- Data section:
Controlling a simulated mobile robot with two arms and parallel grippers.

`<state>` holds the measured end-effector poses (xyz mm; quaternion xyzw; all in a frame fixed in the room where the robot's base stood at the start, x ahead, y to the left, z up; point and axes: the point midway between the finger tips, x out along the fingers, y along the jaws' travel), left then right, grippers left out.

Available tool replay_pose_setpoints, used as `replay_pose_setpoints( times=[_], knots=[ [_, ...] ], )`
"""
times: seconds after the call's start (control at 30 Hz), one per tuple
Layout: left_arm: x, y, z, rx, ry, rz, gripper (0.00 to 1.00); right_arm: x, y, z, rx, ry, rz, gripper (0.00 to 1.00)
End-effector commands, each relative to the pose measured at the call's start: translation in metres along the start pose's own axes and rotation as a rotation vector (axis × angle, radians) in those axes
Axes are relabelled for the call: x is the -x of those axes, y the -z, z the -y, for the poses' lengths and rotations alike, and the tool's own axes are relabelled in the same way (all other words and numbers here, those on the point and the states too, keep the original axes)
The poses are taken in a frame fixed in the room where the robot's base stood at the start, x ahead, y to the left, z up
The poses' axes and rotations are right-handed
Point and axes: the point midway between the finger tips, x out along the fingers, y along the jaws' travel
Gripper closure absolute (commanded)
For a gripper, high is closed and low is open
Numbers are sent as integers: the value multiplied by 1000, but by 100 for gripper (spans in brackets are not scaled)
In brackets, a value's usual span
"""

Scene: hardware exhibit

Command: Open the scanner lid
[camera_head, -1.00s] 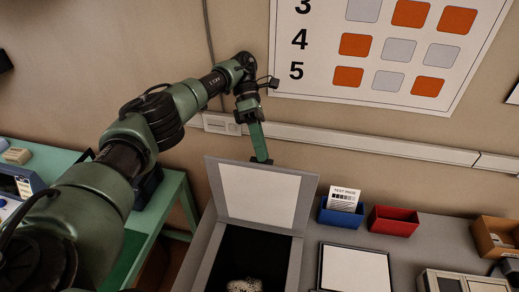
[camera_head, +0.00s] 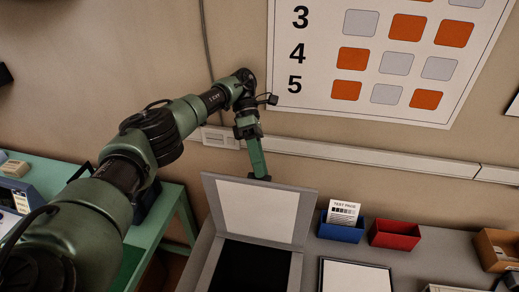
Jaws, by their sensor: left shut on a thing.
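The scanner lid (camera_head: 259,211) is a grey panel with a white inner face. It stands raised and tilted back, hinged at the rear of the scanner (camera_head: 207,266). The scanner's dark interior (camera_head: 249,268) shows below it, cut off by the bottom of the picture. My left gripper (camera_head: 258,176) is at the top edge of the lid, at its middle, shut on the lid; its fingertips are partly hidden behind the edge. My right gripper is out of the picture.
A blue bin (camera_head: 341,230) with a test page card (camera_head: 342,213) and a red bin (camera_head: 394,235) stand right of the lid. A framed white panel (camera_head: 355,276) lies in front. A cardboard box (camera_head: 495,249) stands far right. The wall is close behind.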

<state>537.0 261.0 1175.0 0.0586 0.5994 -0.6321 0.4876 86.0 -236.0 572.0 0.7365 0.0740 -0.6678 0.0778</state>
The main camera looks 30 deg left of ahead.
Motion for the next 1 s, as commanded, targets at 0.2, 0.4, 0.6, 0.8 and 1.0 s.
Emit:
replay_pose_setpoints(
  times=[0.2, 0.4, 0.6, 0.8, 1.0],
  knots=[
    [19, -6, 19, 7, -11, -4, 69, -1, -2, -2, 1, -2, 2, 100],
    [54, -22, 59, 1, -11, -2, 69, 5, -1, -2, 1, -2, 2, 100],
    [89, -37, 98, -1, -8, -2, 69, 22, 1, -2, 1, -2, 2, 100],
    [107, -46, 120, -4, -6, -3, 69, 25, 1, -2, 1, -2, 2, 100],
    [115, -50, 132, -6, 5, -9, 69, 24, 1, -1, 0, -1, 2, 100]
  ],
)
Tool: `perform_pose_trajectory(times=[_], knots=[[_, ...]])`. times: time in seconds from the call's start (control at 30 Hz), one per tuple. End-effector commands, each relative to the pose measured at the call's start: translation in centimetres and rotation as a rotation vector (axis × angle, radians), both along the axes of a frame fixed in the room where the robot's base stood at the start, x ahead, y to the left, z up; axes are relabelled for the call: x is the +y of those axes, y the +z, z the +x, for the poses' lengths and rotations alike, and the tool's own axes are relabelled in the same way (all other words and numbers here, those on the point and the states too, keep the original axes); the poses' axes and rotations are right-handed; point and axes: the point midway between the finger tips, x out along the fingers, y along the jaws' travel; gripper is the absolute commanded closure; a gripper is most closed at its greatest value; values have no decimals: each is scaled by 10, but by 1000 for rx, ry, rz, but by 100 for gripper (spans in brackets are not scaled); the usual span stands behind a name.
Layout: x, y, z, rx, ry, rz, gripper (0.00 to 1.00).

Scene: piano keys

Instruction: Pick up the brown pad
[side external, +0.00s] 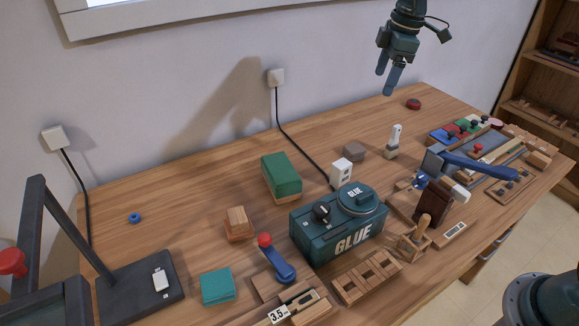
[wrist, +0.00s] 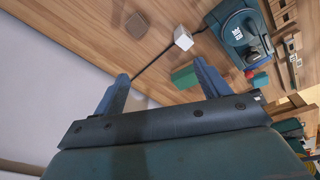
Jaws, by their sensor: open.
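A small grey-brown pad (side external: 354,151) lies flat on the wooden table, behind the white socket block. In the wrist view the pad (wrist: 137,25) is near the top edge, left of the white block, and unobstructed. My gripper (side external: 385,81) is high above the back of the table, up and to the right of the pad, and touches nothing. In the wrist view my gripper (wrist: 162,80) has its two blue fingers spread apart, with nothing held between them.
A white socket block (side external: 342,171) and the dark green glue machine (side external: 338,226) stand in front of the pad. A green block (side external: 281,177) is to its left and a white-topped bottle (side external: 393,141) to its right. A black cable (side external: 299,146) runs nearby. The table behind the pad is clear.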

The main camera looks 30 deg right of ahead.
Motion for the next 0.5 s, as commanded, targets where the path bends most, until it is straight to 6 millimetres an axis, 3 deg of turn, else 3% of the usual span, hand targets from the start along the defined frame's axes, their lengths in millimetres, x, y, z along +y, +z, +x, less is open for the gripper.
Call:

- Requirement:
Quote the material in full and exactly; do not carry over its pictures.

- Result for this exercise:
Controlling a simulated mobile robot with two arms and parallel grippers.

`<state>` holds the measured end-effector poses (xyz mm; quaternion xyzw; all in a frame fixed in the room where the robot's base stood at the start, x ahead, y to the left, z up; point and axes: the point midway between the finger tips, x out along the fingers, y along the jaws' travel), left then right, grippers left out.

Available tool replay_pose_setpoints, used as `replay_pose_setpoints( times=[_], knots=[ [_, ...] ], )`
"""
times: seconds after the call's start (control at 30 Hz), one per tuple
Layout: left_arm: x, y, z, rx, ry, rz, gripper (0.00 to 1.00); right_arm: x, y, z, rx, ry, rz, gripper (0.00 to 1.00)
End-effector commands, each relative to the pose measured at the call's start: translation in metres along the start pose's own axes and rotation as a rotation vector (axis × angle, radians) in those axes
Axes are relabelled for the call: x is the -x of those axes, y the -z, z the -y, for the poses' lengths and rotations alike, and the tool's own axes are relabelled in the same way (all other words and numbers here, those on the point and the states too, keep the original axes)
The poses are taken in a frame fixed in the room where the robot's base stood at the start, x ahead, y to the left, z up
The poses' axes and rotations are right-handed
Point and axes: the point midway between the finger tips, x out along the fingers, y along the jaws' travel
Gripper closure absolute (commanded)
For a gripper, high is closed and low is open
Numbers are sent as integers: the value multiplied by 1000, but by 100 for gripper (spans in brackets are not scaled)
In brackets, a value's usual span
"""

Scene: hardware exhibit

Command: Open the scanner lid
[camera_head, -1.00s] 
[camera_head, +0.00s] 
Jaws, by their sensor: left shut on a thing.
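The scanner lid (camera_head: 259,211) is a grey panel with a white inner face. It stands raised and tilted back, hinged at the rear of the scanner (camera_head: 207,266). The scanner's dark interior (camera_head: 249,268) shows below it, cut off by the bottom of the picture. My left gripper (camera_head: 258,176) is at the top edge of the lid, at its middle, shut on the lid; its fingertips are partly hidden behind the edge. My right gripper is out of the picture.
A blue bin (camera_head: 341,230) with a test page card (camera_head: 342,213) and a red bin (camera_head: 394,235) stand right of the lid. A framed white panel (camera_head: 355,276) lies in front. A cardboard box (camera_head: 495,249) stands far right. The wall is close behind.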

<state>537.0 261.0 1175.0 0.0586 0.5994 -0.6321 0.4876 86.0 -236.0 572.0 0.7365 0.0740 -0.6678 0.0778</state>
The main camera looks 30 deg left of ahead.
Motion for the next 1 s, as commanded, targets at 0.2, 0.4, 0.6, 0.8 and 1.0 s.
Emit:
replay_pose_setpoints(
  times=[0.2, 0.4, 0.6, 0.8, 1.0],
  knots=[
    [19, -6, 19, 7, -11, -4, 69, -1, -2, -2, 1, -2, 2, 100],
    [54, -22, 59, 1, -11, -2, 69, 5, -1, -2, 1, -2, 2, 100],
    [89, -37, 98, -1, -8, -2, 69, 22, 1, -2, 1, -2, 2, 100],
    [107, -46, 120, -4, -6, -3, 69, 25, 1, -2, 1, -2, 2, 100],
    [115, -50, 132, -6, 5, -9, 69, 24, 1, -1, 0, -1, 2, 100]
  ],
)
Tool: `perform_pose_trajectory(times=[_], knots=[[_, ...]])`. times: time in seconds from the call's start (control at 30 Hz), one per tuple. End-effector commands, each relative to the pose measured at the call's start: translation in centimetres and rotation as a rotation vector (axis × angle, radians), both along the axes of a frame fixed in the room where the robot's base stood at the start, x ahead, y to the left, z up; axes are relabelled for the call: x is the +y of those axes, y the +z, z the +x, for the poses' lengths and rotations alike, and the tool's own axes are relabelled in the same way (all other words and numbers here, those on the point and the states too, keep the original axes); the poses' axes and rotations are right-handed; point and axes: the point midway between the finger tips, x out along the fingers, y along the jaws' travel; gripper is the absolute commanded closure; a gripper is most closed at its greatest value; values have no decimals: each is scaled by 10, but by 1000 for rx, ry, rz, but by 100 for gripper (spans in brackets are not scaled); the usual span stands behind a name.
Layout: x, y, z, rx, ry, rz, gripper (0.00 to 1.00).

Scene: piano keys

Instruction: Pick up the brown pad
[side external, +0.00s] 
[wrist, +0.00s] 
Jaws, by their sensor: open.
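A small grey-brown pad (side external: 354,151) lies flat on the wooden table, behind the white socket block. In the wrist view the pad (wrist: 137,25) is near the top edge, left of the white block, and unobstructed. My gripper (side external: 385,81) is high above the back of the table, up and to the right of the pad, and touches nothing. In the wrist view my gripper (wrist: 162,80) has its two blue fingers spread apart, with nothing held between them.
A white socket block (side external: 342,171) and the dark green glue machine (side external: 338,226) stand in front of the pad. A green block (side external: 281,177) is to its left and a white-topped bottle (side external: 393,141) to its right. A black cable (side external: 299,146) runs nearby. The table behind the pad is clear.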

The main camera looks 30 deg right of ahead.
Motion for the next 0.5 s, as commanded, targets where the path bends most, until it is straight to 6 millimetres an axis, 3 deg of turn, else 3% of the usual span, hand targets from the start along the defined frame's axes, their lengths in millimetres, x, y, z along +y, +z, +x, less is open for the gripper.
Call:

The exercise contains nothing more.